Il problema è che “quel che
non torna” all’incredulo capo alla Protezione Civile, quel che lui proprio non
riesce a capire, è in realtà l’ostinata volontà delle genti della sfortunata
area vesuviana di combattere per la difesa della propria salute e per evitare
che sia portato a compimento l’ennesimo scempio ambientale, su un intero
territorio – ricadente, peraltro, per quel che può valere per una borghesia che
viola a proprio piacimento le sue stesse leggi, nel Parco Nazionale del Vesuvio
– trasformato in uno sversatoio a cielo aperto, le cui falde acquifere sono
risultate inquinate da elevati livelli di manganese, ferro, fluoruri, nichel,
zinco, cadmio, policlorobifenili e Aldrin (un potente pesticida). Un
territorio, va ricordato, in cui si producono, tra l’altro, pregiati vitigni
(da qui viene il famoso Lacryma Christi).
Le popolazioni che abitano
questi luoghi, esasperate dagli insopportabili miasmi, hanno bloccato le strade
d’accesso alla discarica “Sari” di Terzigno impedendo a centinaia
d’autocompattatori di sversare tonnellate di rifiuti e litri e litri di
velenosissimo percolato. Polizia e carabinieri in assetto antisommossa hanno
brutalmente caricato i manifestanti, tentando di rimuovere i blocchi stradali e
le barricate che frattanto erano state erette, dando così luogo a violenti
scontri, con numerosi arresti e feriti da entrambe le parti.
La rabbia popolare è
ulteriormente divampata quando dalle riunioni con gli amministratori locali è
emersa la volontà del governo di aprire a Terzigno un’altra discarica (Cava
Vitiello), la più grande d’Europa, con una capacità di 3,5 milioni di
tonnellate.
Bugie e luoghi comuni spazzati via dalla protesta popolare
Naturalmente, sui quotidiani
della borghesia c’è subito stato un florilegio di notizie secondo cui le proteste
erano dirette dalla camorra o da non meglio precisati “teppisti”, ricalcando il
canovaccio di due anni e mezzo fa a Chiaiano, quando la protesta di allora fu
definita una “rivolta plebea”. E così, il questore di Napoli, fautore della
linea dura, ha invitato a non minimizzare, parlando di “guerriglia”. Nel
frattempo, lanciava i suoi sgherri contro donne incinte, persone anziane e
perfino invalidi … che notoriamente si trovano a proprio agio negli scontri di
piazza; mentre il ministro Prestigiacomo individuava nei “camorristi” i responsabili
degli incidenti, dimenticando il piccolo particolare per cui la malavita ha
invece i suoi interessi proprio nella movimentazione e nello sversamento dei
rifiuti.
Il fatto è che, come
riferito da alcuni giornalisti (1), nei giorni scorsi “si sono viste scene da Intifada
contro le forze di polizia, perché, sostengono i rivoltosi, la sera prima erano
state picchiate anche le donne. E (…) la collera popolare è stata implacabile.

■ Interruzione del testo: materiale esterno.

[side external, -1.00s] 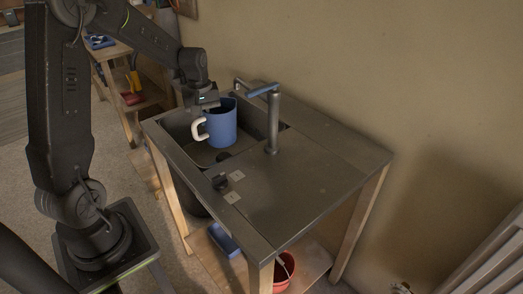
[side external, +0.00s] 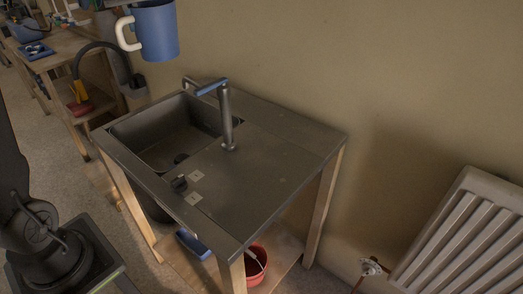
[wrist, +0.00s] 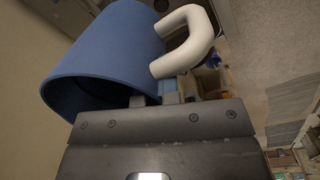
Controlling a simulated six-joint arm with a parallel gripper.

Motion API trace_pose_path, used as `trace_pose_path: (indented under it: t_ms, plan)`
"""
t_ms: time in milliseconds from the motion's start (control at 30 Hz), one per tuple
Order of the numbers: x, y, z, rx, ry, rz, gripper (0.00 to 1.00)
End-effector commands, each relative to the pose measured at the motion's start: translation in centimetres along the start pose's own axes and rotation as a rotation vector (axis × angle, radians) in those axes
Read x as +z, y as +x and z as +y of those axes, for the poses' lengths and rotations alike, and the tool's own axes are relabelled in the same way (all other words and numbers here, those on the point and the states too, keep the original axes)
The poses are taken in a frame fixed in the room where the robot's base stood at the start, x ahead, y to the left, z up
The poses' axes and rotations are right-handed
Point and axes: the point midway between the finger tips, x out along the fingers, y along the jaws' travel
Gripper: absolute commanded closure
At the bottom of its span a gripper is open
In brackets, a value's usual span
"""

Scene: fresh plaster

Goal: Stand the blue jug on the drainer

Poliziotti e carabinieri che scortavano i compattatori che erano riusciti a
sversare nella discarica i loro carichi di rifiuti, si sono ritrovati
imbottigliati. Si sono anche arresi alzando le mani, sono scappati. Un’auto dei
carabinieri bruciata. E poi pietre e lacrimogeni, lacrimogeni e pietre”.
Tra gli altri luoghi comuni
che questa vicenda provvede a sfatare, c’è quello della “rassegnazione” di
queste popolazioni, passive spettatrici di questa realtà di cui sarebbero esse
stesse responsabili “per propensione naturale”.
Al contrario, chi manifesta
lo fa perché è esasperato da vent’anni di bugie, inganni, malaffare, e dal
commissariamento straordinario servito soltanto a sedimentare una torbida
situazione in cui gli intrecci fra grande capitale, politica e malavita
organizzata, si sono scaricati sulle spalle di popolazioni e territori scelti
per la massimizzazione dei lucrosi profitti derivanti dalla gestione –
volutamente dissennata – del ciclo dei rifiuti. La borghesia e i suoi governi
(nazionale e locali) temono questa risposta popolare, compendiata in una frase
significativa: “Dobbiamo ringraziare quella puzza che ci ammorba, che ci ha
tappato il naso e aperto gli occhi. Noi siamo brave persone ma se dobbiamo
morire è meglio che lo facciamo battagliando” (2).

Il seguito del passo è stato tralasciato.